Bechtel and Schlesinger cited a need for a better return on investments from Independent Portfolio, a claim that Underwood, and others, disputed. At the time, the two plans still under the Boca Raton, Florida-based company’s management posted asset gains of at least 5 percent over the first 10 months of the year, which was a good return on investment, Underwood said.

Walker, Reichert, and Underwood also said at the time that comparing the management styles used for the plans — active and passive — and differing regulations made it unfair to compare performances.

A lot of times, we spend so much time in dealing and worrying about small things in the community — a bump in the road or a piece of trash — and things like this is happening behind the scenes where (someone) is driving business to friends and business colleagues.

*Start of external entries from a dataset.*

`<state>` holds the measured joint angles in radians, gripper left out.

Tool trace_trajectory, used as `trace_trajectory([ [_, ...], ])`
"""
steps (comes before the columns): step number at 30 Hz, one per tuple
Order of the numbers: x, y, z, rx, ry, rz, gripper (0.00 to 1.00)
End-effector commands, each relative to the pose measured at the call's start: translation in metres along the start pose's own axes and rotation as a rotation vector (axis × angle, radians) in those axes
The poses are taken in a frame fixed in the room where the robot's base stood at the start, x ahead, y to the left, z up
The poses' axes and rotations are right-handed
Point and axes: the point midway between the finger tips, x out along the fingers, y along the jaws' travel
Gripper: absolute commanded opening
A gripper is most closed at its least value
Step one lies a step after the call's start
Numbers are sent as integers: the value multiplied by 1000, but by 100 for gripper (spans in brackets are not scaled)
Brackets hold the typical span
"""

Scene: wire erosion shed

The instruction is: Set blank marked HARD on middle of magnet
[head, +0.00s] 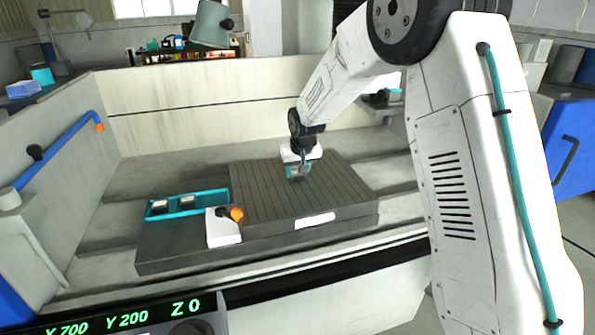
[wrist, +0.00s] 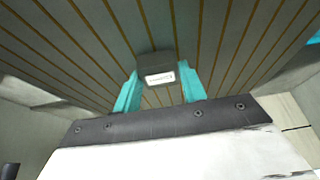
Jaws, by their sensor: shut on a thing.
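The magnet (head: 340,190) is a dark plate with thin brown stripes, lying flat inside the machine. My gripper (head: 297,174) is over its middle to far part. In the wrist view my gripper (wrist: 160,88) has its two teal fingers shut on a dark blank (wrist: 152,61). The blank has a white label facing the camera; its marking is too small to read. The striped magnet (wrist: 215,35) fills the view behind it. I cannot tell whether the blank touches the magnet or hangs just above it.
A teal tray (head: 150,217) left of the magnet holds two blanks (head: 161,205). A white block with an orange knob (head: 237,214) stands at the magnet's front left corner. Pale tank walls (head: 220,100) enclose the back and left. The magnet's surface around my gripper is clear.

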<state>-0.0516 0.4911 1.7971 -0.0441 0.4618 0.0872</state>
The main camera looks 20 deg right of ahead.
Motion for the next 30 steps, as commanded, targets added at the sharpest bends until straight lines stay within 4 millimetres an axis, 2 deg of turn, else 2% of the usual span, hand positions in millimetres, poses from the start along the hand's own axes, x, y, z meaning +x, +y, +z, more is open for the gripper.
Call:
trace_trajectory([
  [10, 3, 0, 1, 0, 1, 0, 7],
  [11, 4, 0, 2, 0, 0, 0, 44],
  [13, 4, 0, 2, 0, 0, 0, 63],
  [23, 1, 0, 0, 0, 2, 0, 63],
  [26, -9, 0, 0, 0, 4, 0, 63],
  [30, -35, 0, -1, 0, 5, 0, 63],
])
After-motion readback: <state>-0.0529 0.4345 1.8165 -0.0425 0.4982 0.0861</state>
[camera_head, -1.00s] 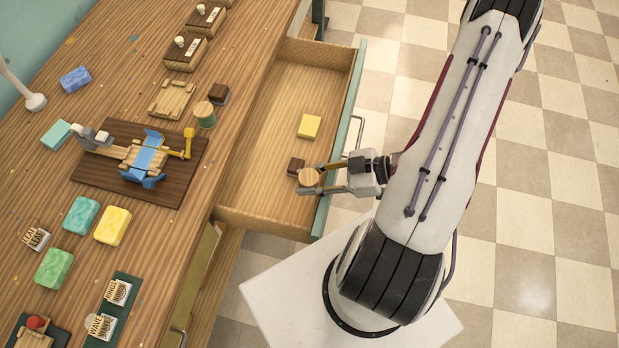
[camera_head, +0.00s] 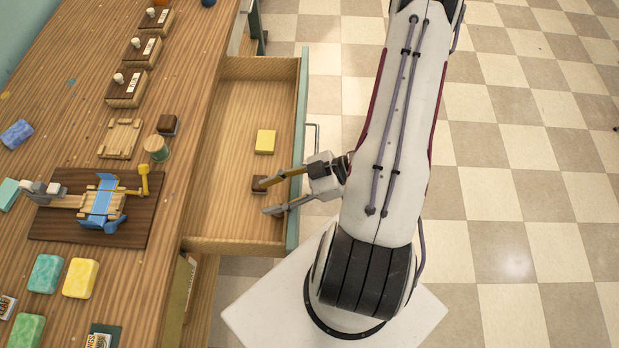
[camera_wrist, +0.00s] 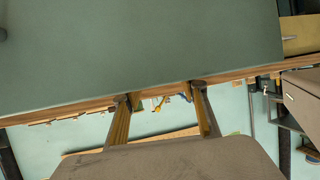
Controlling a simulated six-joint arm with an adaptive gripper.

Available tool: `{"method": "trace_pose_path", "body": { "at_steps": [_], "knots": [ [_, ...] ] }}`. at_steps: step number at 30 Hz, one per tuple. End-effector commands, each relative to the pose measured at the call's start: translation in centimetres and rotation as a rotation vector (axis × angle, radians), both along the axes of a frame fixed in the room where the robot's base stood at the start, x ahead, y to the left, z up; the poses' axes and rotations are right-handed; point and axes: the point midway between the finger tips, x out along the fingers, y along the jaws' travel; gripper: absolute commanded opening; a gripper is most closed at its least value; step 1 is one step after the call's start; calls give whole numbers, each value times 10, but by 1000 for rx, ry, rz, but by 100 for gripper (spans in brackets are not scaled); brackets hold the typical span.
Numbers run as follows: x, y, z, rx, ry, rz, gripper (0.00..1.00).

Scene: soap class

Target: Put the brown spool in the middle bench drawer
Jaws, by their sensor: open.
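My gripper (camera_head: 266,197) is open over the front part of the pulled-out bench drawer (camera_head: 235,115), its fingers pointing left. A yellow block (camera_head: 265,141) lies on the drawer floor. The round, tan-topped spool seen earlier between the fingers is not visible now.
The drawer's green front (camera_head: 298,150) stands beneath my wrist. The drawer's rear half has free room.

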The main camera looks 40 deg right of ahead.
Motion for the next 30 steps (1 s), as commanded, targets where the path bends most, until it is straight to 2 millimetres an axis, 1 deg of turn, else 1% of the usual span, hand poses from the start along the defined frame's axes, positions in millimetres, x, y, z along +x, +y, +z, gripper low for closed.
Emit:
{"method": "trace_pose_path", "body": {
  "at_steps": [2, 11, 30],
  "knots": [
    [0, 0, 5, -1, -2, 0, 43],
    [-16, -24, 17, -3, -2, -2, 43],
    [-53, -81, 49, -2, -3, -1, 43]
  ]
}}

Macon-Bibb County Commissioner Al Tillman

But Bechtel and Schlesinger also reiterated their belief that Walker had rigged the scoring matrix in favor of Independent Portfolio. When some companies being interviewed during a 2015 rebid of the fire and police pension questioned the original bidding process, it added fuel to the commissioners’ claims.

Bechtel and Schlesinger, who also serve on that pension’s board of trustees, asked several companies if the scoring matrix used by Walker accurately reflected how much they would charge to manage the plans. The company representatives said they were unsure how those figures were determined.

Walker, however, later countered that he performed some calculations on the bids because different types of fee structures were proposed by each of the managers.

County Commissioner Al Tillman said that while officials are working on issues that affect the community, Walker, who was essentially the county’s CAO, was using his influence to help out a friend, in his opinion.

“A lot of times, we spend so much time in dealing and worrying about small things in the community — a bump in the road or a piece of trash — and things like this is happening behind the scenes where (someone) is driving business to friends and business colleagues.”